• _Data records_:
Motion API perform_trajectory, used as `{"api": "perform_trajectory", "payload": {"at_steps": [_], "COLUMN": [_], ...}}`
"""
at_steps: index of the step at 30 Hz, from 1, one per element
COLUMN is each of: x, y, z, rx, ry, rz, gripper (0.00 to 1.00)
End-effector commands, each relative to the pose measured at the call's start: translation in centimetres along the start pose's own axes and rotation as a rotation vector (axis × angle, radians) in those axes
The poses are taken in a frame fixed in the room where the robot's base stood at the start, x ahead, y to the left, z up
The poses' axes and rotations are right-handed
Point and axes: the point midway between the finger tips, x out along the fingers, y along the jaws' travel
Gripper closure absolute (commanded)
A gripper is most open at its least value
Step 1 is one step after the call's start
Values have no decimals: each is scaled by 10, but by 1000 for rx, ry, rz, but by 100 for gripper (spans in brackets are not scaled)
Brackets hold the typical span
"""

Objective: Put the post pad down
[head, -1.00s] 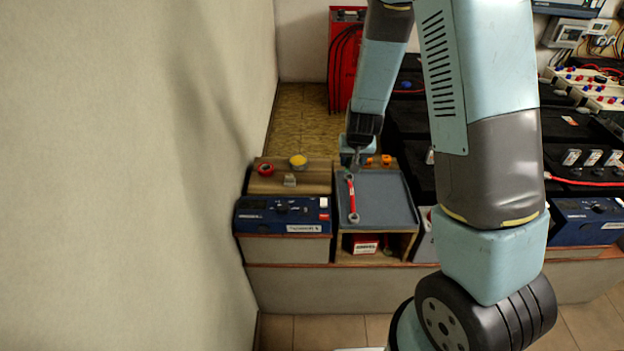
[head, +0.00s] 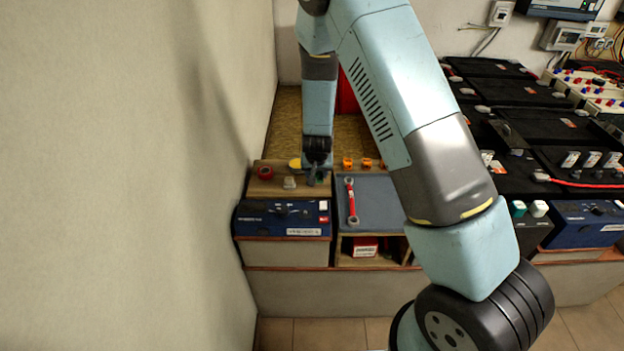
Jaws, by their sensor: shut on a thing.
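My gripper (head: 317,180) points down low over the right end of the wooden board (head: 262,187), to the left of the grey tray. It is shut on a small, dark greenish thing (head: 322,175), which I take to be the post pad; the fingers hide most of it. I cannot tell whether it touches the board.
A red-handled wrench (head: 351,201) lies on the grey tray (head: 380,205). Orange pieces (head: 347,162) stand behind the tray. A blue-topped device (head: 282,217) stands in front of the board. The wall (head: 130,180) is close on the left; black batteries (head: 500,92) fill the right.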

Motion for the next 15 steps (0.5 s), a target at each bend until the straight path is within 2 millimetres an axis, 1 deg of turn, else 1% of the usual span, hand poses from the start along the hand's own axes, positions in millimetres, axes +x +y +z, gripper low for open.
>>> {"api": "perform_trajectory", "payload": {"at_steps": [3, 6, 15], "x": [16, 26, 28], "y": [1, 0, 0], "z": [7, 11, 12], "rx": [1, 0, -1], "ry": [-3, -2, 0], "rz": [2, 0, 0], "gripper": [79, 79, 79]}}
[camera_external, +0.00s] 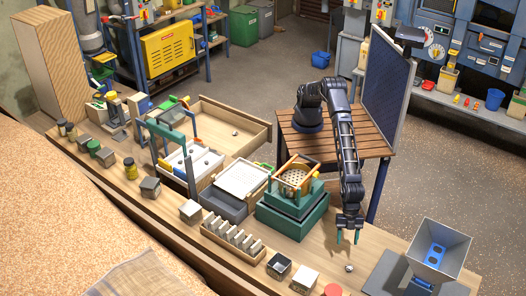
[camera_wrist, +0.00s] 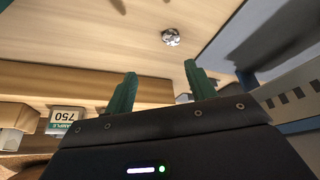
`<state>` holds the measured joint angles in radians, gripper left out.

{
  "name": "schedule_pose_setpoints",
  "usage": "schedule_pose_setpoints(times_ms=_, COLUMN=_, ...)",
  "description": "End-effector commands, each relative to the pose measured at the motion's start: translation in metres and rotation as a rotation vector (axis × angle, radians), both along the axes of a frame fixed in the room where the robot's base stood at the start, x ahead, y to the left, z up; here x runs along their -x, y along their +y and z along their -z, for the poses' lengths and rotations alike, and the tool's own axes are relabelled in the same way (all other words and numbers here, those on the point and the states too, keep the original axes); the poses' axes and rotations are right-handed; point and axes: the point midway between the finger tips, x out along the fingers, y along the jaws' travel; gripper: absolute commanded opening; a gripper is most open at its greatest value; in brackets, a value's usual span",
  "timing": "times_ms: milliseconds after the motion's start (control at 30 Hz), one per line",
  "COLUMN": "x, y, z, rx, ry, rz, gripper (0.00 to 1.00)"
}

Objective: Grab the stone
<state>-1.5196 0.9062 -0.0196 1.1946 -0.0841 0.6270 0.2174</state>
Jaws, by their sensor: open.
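A small grey stone (camera_external: 349,268) lies on the wooden bench top near its front right part. In the wrist view the stone (camera_wrist: 170,37) shows beyond the fingertips, a little right of the line between them. My gripper (camera_external: 348,236) points down over the bench, just behind and above the stone in the external view. Its green fingers are apart and empty, and the gap between them also shows in the wrist view (camera_wrist: 160,82). The stone is clear of both fingers.
A grey hopper (camera_external: 438,252) stands right of the stone. A green stand (camera_external: 292,217) with a sieve is behind left. The bench around the stone is bare.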

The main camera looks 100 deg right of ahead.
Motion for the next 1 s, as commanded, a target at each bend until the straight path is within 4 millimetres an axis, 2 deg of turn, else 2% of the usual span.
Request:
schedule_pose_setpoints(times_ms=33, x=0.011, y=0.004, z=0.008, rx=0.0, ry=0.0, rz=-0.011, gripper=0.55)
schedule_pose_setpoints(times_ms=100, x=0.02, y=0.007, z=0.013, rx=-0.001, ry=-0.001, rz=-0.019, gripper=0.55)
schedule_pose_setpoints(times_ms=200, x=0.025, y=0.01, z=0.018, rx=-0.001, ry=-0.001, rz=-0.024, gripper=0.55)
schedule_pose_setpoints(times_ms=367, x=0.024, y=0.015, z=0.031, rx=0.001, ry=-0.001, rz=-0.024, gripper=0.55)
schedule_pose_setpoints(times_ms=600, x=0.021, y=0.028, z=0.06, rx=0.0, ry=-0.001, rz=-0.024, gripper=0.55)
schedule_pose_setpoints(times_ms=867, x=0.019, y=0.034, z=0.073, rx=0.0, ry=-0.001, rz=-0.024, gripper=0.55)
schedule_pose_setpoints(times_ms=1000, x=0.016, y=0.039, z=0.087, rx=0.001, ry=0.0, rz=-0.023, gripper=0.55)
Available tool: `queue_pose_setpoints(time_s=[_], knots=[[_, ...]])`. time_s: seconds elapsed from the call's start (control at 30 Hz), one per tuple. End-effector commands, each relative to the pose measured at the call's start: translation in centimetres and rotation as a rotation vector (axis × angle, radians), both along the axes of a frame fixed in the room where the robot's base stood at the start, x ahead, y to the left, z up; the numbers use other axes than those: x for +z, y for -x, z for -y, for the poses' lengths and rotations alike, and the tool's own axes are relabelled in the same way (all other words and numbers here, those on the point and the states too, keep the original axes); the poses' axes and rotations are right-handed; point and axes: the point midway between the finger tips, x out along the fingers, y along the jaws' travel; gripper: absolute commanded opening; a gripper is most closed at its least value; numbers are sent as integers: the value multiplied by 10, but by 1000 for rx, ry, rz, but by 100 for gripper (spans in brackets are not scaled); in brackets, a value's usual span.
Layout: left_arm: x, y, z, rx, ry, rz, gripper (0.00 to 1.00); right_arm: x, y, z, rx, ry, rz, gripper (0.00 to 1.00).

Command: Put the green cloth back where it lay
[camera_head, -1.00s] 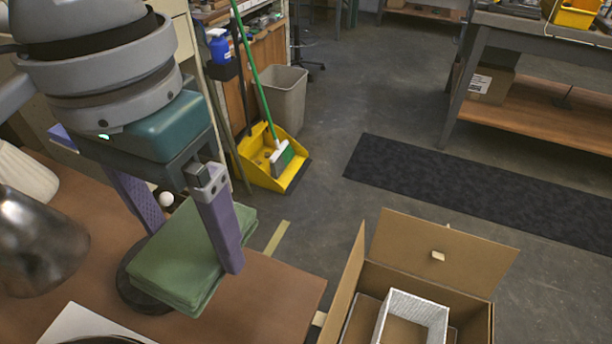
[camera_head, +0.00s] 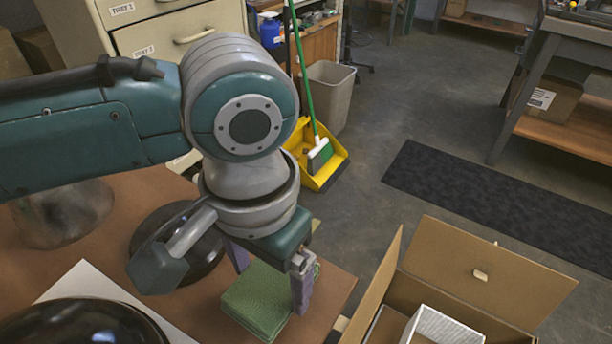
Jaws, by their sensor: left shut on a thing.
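The folded green cloth (camera_head: 258,302) is near the right edge of the brown table. My left gripper (camera_head: 272,288) is above it, its purple fingers pointing down, one on each side, shut on the cloth. The arm hides part of the far finger and the cloth's back edge. I cannot tell whether the cloth touches the table or hangs just above it. My right gripper is not in view.
A round dark base (camera_head: 205,262) stands left of the cloth, partly behind my arm. A metal shade (camera_head: 65,215), a white sheet (camera_head: 88,282) and a glossy black dome (camera_head: 80,325) are further left. An open cardboard box (camera_head: 455,262) stands off the table's right side.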

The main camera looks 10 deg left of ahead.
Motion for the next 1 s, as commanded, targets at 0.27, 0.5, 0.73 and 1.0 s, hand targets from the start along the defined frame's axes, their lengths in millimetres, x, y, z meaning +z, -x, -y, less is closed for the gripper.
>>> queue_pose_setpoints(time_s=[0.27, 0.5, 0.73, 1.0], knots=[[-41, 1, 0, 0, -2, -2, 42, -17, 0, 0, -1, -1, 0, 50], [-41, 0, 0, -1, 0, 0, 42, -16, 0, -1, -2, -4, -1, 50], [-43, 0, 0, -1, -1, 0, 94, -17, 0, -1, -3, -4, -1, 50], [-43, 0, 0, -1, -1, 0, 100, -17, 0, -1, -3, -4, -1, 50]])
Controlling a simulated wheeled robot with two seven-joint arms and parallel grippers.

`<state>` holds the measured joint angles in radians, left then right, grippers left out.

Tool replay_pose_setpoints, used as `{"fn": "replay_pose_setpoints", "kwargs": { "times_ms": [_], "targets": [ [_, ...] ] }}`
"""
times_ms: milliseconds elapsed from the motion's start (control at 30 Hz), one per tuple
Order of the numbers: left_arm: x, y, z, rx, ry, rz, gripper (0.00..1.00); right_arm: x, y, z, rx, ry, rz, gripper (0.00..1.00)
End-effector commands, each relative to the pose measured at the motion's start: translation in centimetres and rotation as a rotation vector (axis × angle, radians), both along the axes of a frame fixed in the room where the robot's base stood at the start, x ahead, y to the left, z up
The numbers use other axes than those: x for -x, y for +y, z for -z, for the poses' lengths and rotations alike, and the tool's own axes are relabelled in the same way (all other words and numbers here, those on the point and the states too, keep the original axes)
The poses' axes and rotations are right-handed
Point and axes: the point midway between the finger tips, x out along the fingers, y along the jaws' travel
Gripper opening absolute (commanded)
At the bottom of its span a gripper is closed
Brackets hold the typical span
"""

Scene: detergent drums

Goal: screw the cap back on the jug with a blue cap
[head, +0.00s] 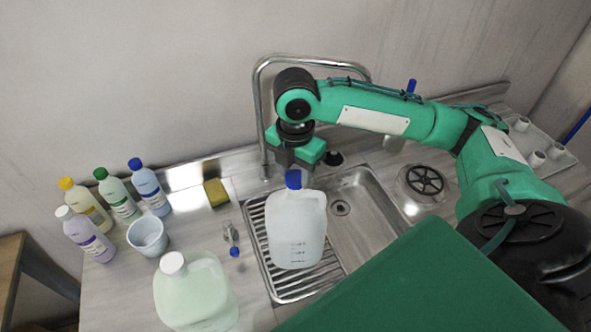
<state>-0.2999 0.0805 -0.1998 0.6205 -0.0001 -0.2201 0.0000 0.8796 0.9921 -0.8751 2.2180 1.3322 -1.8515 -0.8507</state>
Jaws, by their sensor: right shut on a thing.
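The jug (297,232), translucent white with dark marks on its front, stands upright on the ribbed drainboard of the steel sink. The blue cap (294,180) is at the jug's mouth; I cannot tell whether it is seated on the thread. My right gripper (293,168) points down from above and is shut on the blue cap. Its fingertips are small and partly hidden behind the cap. My left gripper is not in view.
A white-capped jug (196,292) stands at the front left, near a pale cup (148,237) and several bottles (122,196). A yellow sponge (216,192) and a small blue-tipped item (232,240) lie nearby. The faucet (259,110) rises behind my right gripper.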

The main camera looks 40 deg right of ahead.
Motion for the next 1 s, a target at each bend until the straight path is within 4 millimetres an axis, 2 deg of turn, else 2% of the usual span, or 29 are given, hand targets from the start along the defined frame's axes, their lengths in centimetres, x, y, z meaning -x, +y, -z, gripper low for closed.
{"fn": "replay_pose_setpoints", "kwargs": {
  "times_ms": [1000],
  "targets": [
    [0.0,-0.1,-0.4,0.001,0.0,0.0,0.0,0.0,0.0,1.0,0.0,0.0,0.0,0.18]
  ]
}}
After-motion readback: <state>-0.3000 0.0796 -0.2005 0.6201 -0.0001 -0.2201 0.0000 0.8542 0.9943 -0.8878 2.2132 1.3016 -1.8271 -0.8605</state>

• _Work required_:
In the records above, find each line that holds the word "milliseconds"; copy all such lines.

• _Completed task_:
  "timing": "times_ms: milliseconds after the motion's start (control at 30 Hz), one per line",
times_ms: milliseconds elapsed from the motion's start (control at 30 Hz), one per tuple

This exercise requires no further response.